## GIVEN INSTRUCTION
Images are not part of the copy; write out the rest of the data exactly as given.
## begin
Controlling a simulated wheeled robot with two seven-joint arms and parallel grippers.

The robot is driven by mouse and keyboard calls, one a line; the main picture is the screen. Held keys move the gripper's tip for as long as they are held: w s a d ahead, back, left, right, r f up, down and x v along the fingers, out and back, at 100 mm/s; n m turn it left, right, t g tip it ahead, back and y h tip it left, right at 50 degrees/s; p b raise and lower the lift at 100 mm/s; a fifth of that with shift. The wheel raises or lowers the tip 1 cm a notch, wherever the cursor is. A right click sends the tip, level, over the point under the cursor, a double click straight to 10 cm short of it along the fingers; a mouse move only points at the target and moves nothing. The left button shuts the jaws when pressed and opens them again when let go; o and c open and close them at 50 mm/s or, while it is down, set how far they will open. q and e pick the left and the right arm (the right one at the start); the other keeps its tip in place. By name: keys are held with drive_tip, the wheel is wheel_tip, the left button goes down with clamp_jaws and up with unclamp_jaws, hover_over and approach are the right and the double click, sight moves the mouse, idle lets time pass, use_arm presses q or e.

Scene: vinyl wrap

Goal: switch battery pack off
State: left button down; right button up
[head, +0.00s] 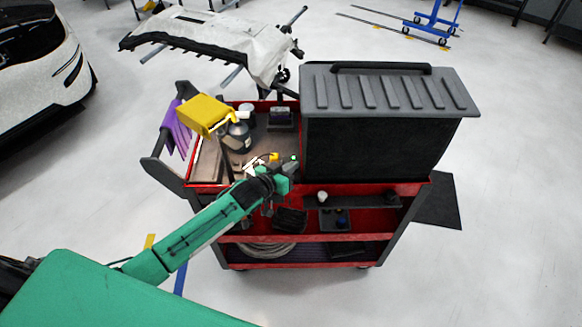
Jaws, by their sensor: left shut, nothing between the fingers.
## end
## RESULT BELOW
Controlling a simulated wheeled robot with two seven-joint arms and parallel grippers.

The robot is driven by mouse and keyboard calls, one a line; the main picture is the screen. Held keys move the gripper's tip for as long as they are held: w s a d ahead, back, left, right, r f up, down and x v along the fingers, out and back, at 100 mm/s; n m turn it left, right, t g tip it ahead, back and y h tip it left, right at 50 degrees/s; p b raise and lower the lift at 100 mm/s; a fifth of that with shift. The wheel raises or lowers the tip 1 cm a notch, wherever the cursor is. A right click sends the tip, level, over the point under the cursor, a double click straight to 10 cm short of it along the fingers; a mouse move only points at the target and moves nothing. The left button shuts the jaws when pressed and opens them again when let go; o and c open and close them at 50 mm/s or, while it is down, set how far they will open. q and e pick the left and the right arm (the right one at the start); the other keeps its tip in place. By name: keys are held with drive_tip, the wheel is wheel_tip, the left button goes down with clamp_jaws and up with unclamp_jaws, hover_over and approach are the right and the double click, sight moves the mouse, idle lets time pass, use_arm presses q or e.

Scene: vinyl wrap

Goal: switch battery pack off
State: left button down; right button up
[head, +0.00s] 
Jaws, by their sensor: left shut, nothing between the fingers.

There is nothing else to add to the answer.